Here’s a rare bit of good news for the U.S. economy: Fewer high-tech workers are being laid off in 2011 compared to last year, according to a report compiled by outplacement consultancy Challenger, Gray & Christmas.
The U.S. electronics, computers and telecommunications industries shed a total of 14,308 jobs in the first six months of 2011, down 60% from the 35,375 jobs cut during the same time period last year.
The states that have seen the most high-tech layoffs in 2011 are California, Colorado, Minnesota, Illinois, Washington and New York, all of which have seen between 1,000 and 1,900 high-tech workers lose their jobs this year.
Overall, U.S. employers are doing much less downsizing than in recent years. The total number of job cuts in the United States during the first half of 2011 was 245,806 — the lowest figure since 2000, the report said.
“The employment picture remains a bit cloudy. Continued slowness in the pace of job cuts is certainly promising.
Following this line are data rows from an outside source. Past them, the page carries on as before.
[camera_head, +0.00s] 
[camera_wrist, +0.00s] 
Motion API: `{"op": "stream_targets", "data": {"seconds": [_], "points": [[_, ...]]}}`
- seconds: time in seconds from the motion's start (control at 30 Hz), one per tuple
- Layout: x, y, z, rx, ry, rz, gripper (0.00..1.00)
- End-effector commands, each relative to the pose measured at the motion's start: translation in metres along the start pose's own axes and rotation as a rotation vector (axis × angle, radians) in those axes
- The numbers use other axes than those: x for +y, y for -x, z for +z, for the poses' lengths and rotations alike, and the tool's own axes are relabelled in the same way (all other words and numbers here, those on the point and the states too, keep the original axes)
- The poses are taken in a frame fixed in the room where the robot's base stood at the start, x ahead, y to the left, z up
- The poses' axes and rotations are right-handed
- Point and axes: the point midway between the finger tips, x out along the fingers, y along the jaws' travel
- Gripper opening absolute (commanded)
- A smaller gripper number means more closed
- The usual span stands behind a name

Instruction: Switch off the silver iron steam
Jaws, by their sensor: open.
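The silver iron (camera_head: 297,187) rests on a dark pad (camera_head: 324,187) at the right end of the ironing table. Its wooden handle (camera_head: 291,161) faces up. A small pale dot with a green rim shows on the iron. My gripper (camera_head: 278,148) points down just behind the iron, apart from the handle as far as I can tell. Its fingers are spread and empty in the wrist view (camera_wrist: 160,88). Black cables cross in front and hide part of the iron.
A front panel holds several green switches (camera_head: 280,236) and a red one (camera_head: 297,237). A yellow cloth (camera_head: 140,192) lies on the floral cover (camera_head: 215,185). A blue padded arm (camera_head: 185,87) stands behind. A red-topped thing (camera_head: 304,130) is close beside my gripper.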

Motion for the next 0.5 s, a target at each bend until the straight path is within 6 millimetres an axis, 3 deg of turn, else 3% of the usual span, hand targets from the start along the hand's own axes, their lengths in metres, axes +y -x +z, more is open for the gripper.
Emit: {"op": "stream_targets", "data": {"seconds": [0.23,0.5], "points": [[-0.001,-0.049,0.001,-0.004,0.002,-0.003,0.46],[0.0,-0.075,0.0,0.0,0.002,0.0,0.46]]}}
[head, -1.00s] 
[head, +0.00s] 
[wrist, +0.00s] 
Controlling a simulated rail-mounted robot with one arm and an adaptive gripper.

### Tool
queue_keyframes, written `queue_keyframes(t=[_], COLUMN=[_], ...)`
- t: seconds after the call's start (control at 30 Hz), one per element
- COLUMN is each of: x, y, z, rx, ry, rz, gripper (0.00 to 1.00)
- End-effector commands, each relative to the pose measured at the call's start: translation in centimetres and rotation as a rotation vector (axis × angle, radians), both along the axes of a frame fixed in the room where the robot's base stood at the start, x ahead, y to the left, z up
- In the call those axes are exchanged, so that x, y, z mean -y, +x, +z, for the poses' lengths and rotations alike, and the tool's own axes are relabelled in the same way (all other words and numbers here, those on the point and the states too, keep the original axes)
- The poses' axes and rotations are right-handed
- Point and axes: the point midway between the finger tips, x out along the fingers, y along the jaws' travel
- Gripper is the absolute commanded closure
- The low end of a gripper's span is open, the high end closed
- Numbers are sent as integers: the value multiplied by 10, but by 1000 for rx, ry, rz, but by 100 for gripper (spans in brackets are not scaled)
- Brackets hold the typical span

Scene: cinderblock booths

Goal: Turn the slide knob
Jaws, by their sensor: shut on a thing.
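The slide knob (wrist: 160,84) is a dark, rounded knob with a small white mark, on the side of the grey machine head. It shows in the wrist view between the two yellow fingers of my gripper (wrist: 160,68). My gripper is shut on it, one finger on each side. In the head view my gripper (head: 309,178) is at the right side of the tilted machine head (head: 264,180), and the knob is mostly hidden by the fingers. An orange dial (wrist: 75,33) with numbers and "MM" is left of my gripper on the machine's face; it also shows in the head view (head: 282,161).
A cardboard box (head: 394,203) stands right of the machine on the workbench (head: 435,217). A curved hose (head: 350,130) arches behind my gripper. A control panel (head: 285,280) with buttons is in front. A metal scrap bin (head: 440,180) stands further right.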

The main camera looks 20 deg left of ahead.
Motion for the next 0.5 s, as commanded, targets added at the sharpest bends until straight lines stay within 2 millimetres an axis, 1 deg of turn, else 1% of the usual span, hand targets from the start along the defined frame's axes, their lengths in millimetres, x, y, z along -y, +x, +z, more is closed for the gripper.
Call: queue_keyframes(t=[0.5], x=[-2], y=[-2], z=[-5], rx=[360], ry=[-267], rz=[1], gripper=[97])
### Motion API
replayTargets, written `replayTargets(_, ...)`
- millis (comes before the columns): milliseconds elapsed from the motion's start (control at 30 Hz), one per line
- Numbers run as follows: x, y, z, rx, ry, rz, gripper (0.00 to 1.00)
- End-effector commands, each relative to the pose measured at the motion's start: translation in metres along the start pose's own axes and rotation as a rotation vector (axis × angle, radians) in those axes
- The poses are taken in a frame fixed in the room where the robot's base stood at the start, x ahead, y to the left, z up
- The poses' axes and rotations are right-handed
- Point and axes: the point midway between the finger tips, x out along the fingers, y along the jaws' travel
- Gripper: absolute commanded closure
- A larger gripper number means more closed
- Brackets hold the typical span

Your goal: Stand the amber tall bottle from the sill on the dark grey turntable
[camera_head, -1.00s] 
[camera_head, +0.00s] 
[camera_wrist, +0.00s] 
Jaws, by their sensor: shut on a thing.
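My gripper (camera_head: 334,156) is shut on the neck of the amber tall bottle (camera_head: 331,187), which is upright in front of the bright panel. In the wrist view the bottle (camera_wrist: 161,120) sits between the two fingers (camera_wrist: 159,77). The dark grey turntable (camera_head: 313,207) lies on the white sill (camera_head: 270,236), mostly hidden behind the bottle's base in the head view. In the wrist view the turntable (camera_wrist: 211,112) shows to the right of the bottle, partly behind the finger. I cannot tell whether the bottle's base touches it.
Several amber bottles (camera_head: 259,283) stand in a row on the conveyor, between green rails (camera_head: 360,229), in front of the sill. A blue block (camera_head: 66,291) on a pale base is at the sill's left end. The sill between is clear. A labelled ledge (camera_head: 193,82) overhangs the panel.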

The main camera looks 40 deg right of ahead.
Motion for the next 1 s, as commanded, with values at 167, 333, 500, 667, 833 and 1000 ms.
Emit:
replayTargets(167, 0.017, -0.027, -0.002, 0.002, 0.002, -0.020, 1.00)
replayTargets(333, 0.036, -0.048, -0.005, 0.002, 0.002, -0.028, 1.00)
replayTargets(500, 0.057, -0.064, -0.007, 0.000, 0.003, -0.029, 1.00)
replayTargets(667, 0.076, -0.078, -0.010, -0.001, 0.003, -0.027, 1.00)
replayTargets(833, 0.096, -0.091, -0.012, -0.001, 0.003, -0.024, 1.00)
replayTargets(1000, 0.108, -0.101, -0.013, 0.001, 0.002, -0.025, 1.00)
However, hiring is coming in spurts and is not quite robust enough to make a significant dent in unemployment,” said John Challenger, CEO of Challenger, Gray & Christmas.
High-tech layoffs have been relatively flat all year, with an average of 2,400 jobs being cut each month. However, the total number of layoffs across all U.S. employers rose in May and June, prompting worries that the U.S. economy has hit another snag in its efforts to recover from the recent recession.
Challenger said that the next three or four months of employment data will be important indicators of whether the U.S. economic expansion has slowed down or just hit some bumps on the road to recovery.
While employees of high-tech firms are faring well so far this year, IT professionals employed in other sectors including government, retail, aerospace and financial services are not as immune to layoffs. For example, job cuts are up 241% in the aerospace industry, 18.5% in the financial services industry, and 28% in the industrial goods sector compared to the first six months of last year. Challenger said these layoffs are notable because these are bellwether industries that point to the overall health of the economy.
Most of the layoffs this year are due to companies cutting costs, closing operations or restructuring their businesses.
Economists are hoping that corporate downsizing efforts will be offset by hiring. So far this year, U.S. companies have announced plans to hire 198,336 workers, which is less than the 245,806 job cuts that also have been disclosed.
High-tech companies, however, are adding more employees than they are laying off. The computer, electronics and telecommunications industries have announced plans to hire 25,463 workers this year, compared to layoffs totaling 14,308.